§ **DIRECTIONS**
Within the records that follow, restate exactly the lines from the line with "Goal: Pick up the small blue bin" down to the line with "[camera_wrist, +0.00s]", including both. Omit the pictures.

##### EXERCISE MATERIALS

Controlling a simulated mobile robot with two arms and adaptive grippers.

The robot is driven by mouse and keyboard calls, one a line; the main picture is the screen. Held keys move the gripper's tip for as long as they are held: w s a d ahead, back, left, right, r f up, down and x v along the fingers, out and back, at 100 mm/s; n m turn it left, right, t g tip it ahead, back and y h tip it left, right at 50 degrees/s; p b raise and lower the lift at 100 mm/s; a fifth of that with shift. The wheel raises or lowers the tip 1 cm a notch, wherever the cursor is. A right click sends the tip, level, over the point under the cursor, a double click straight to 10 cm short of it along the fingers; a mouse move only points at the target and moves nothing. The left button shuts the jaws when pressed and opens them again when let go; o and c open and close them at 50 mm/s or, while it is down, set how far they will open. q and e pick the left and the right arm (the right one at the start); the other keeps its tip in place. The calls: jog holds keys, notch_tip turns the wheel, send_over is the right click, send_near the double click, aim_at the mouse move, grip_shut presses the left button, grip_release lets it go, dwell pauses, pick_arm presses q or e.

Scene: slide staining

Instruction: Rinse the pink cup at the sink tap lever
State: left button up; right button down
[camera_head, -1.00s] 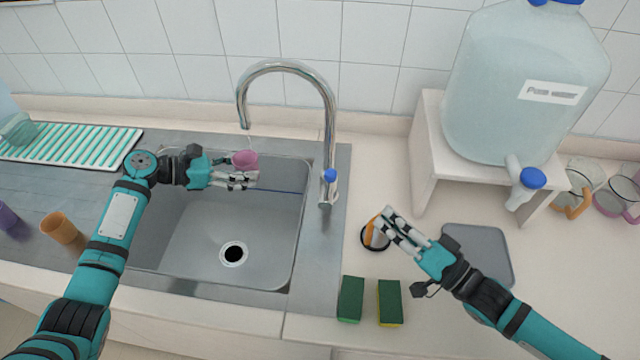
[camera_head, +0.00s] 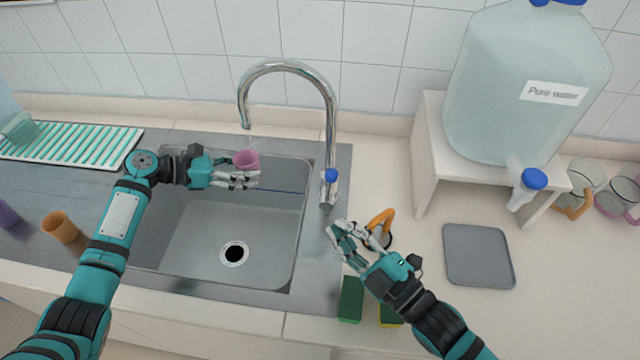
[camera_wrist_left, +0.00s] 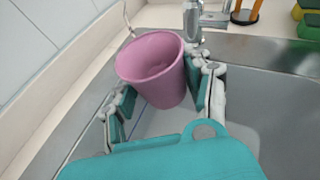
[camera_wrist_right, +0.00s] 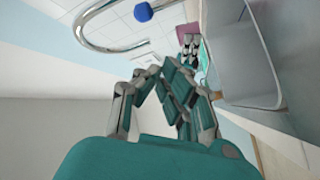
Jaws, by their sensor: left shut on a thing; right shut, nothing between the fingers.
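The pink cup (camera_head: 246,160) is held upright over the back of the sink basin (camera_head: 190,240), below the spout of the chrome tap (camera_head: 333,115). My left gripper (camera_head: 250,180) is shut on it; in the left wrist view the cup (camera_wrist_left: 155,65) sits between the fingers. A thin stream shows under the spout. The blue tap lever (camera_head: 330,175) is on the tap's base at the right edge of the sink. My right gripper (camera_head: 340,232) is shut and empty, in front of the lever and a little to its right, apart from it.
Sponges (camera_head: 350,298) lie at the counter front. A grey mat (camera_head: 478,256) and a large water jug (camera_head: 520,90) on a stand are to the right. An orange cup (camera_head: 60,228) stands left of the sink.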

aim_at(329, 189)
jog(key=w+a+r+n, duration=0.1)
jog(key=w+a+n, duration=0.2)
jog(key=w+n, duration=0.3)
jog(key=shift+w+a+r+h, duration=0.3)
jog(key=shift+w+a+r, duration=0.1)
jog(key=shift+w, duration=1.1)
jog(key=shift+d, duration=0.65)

##########
##### EXERCISE MATERIALS

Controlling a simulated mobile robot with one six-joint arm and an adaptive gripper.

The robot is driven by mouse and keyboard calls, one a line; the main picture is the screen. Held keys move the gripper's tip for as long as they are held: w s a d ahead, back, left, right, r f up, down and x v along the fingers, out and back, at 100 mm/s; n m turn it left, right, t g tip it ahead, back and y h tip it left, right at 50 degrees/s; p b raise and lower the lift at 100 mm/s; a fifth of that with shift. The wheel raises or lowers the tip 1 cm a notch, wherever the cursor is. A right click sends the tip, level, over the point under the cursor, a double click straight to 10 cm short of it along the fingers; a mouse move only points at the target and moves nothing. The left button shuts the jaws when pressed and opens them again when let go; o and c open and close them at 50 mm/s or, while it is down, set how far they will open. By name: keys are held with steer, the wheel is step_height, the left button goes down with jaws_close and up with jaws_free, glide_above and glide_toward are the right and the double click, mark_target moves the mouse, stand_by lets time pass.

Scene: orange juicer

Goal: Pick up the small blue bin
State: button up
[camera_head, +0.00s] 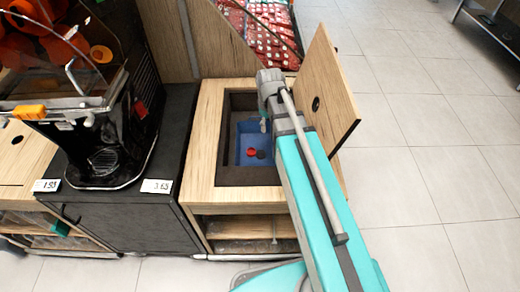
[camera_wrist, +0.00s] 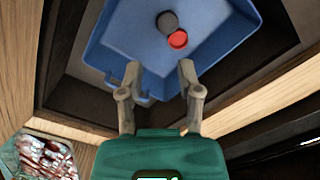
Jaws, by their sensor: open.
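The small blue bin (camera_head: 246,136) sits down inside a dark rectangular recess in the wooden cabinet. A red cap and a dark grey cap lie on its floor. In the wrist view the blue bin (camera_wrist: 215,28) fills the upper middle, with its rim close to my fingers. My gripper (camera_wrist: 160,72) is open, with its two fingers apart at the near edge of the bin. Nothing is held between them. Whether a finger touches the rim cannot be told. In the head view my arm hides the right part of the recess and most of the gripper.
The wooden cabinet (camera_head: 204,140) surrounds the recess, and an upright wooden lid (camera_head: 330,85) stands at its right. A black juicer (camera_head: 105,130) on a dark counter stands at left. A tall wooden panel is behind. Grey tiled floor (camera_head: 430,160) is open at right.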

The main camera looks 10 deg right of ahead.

##########

§ **EXERCISE OUTPUT**
Goal: Pick up the small blue bin
State: button up
[camera_head, +0.00s] 
[camera_wrist, +0.00s] 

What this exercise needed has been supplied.